Natuerlich ging es 1938 nicht nur um die Aktienmehrheit einer (ehemals
juedisch gefuehrten) Bank. Aber doch zu einem nicht unwichtigen Teil.
Das rassistische Gejohle der Nazis interessierte Abs nur insoweit, als
sie seinen Expansionsplaenen nuetzten.
Von Wien aus bereitete Abs den Anschluss der Banken und Rohstoffe
Suedosteuropas vor. Die Deutsche Bank gehoerte zu den grossen
Gewinnern der Arisierungen und der Sklavenarbeit. Dabei machte sich
Abs die Finger nicht schmutzig: Die Nazis und die Wehrmacht erledigten
fuer ihn die Drecksarbeit.
Auch die Niederlage Hitlers schadete ihm und seiner Bank nicht
nachhaltig. Abs war drei Monate eingesperrt. Die US-Militaerregierung
in Deutschland (OMGUS) - deren Arbeitsgruppe "Deutsche Bank" aus
juedischen Fluechtlingen und progressiven Historikern bestand -
empfahl, die Deutsche Bank zu liquidieren und ihre verantwortlichen
Mitarbeiter als Kriegsverbrecher vor Gericht zu stellen.

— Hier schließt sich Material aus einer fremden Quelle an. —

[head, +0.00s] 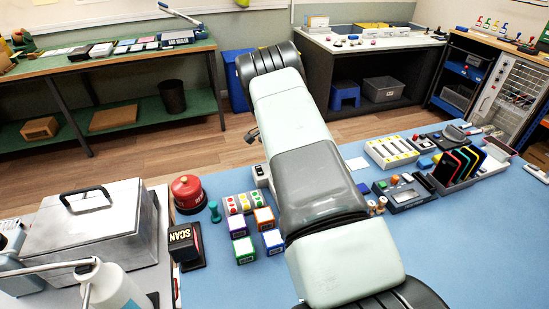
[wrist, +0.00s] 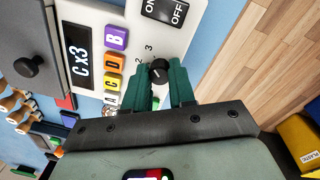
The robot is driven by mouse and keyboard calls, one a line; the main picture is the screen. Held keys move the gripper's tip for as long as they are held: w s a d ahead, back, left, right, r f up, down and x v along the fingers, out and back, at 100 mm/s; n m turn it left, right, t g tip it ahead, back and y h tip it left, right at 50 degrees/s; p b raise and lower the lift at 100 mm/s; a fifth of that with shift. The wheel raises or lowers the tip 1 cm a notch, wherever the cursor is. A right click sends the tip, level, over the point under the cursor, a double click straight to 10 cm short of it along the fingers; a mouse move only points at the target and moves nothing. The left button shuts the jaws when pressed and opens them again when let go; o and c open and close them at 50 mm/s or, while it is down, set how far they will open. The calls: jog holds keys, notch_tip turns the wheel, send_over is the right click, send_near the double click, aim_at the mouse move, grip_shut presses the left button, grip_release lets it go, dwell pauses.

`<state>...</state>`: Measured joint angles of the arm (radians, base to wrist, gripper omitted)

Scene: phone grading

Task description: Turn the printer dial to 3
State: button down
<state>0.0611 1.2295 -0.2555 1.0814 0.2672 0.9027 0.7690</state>
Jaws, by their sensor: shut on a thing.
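The printer (wrist: 185,32) shows in the wrist view as a pale panel, turned sideways in the picture. Its small black dial (wrist: 158,70) has the digits 2 and 3 printed beside it. A dark display (wrist: 77,56) on the panel reads "Cx3". My gripper (wrist: 159,80) has its two green fingers on either side of the dial and is shut on it. The fingers hide part of the dial's surround, and I cannot tell exactly where its mark points. In the head view my arm hides the gripper and the dial.
Beside the dial are coloured letter buttons (wrist: 116,38) and an ON/OFF switch (wrist: 165,10). In the head view, coloured blocks (head: 243,250) and a SCAN box (head: 186,243) stand left of my arm, and a phone rack (head: 462,165) stands right. The blue table (head: 470,250) is clear at front right.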

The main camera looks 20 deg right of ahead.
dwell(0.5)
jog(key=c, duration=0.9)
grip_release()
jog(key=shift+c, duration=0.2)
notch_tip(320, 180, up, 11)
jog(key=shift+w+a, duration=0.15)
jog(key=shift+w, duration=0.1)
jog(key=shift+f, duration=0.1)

Aber der Wind drehte sich rasch. Im Kalten Krieg waren Amerika und
Westdeutschland Verbuendete gegen die "rote Gefahr".
Abs war die dominante Figur der deutschen Wirtschaft - und somit auch
der deutschen Politik, all die Jahre und Jahrzehnte lang. Er war nie
bei der NSDAP und auch spaeter bei keiner anderen Partei. Das hatte er
nicht noetig, er war auch so maechtig genug.
Er war einer der Baumeister des neuen vereinten Europa unter deutscher
Hegemonie. Unter ihm dienten die deutschen Kanzler Adolf Hitler,
Konrad Adenauer und Willy Brandt. Die Kanzler kamen und gingen; das
Imperium der Deutschen Bank wuchs und gedieh.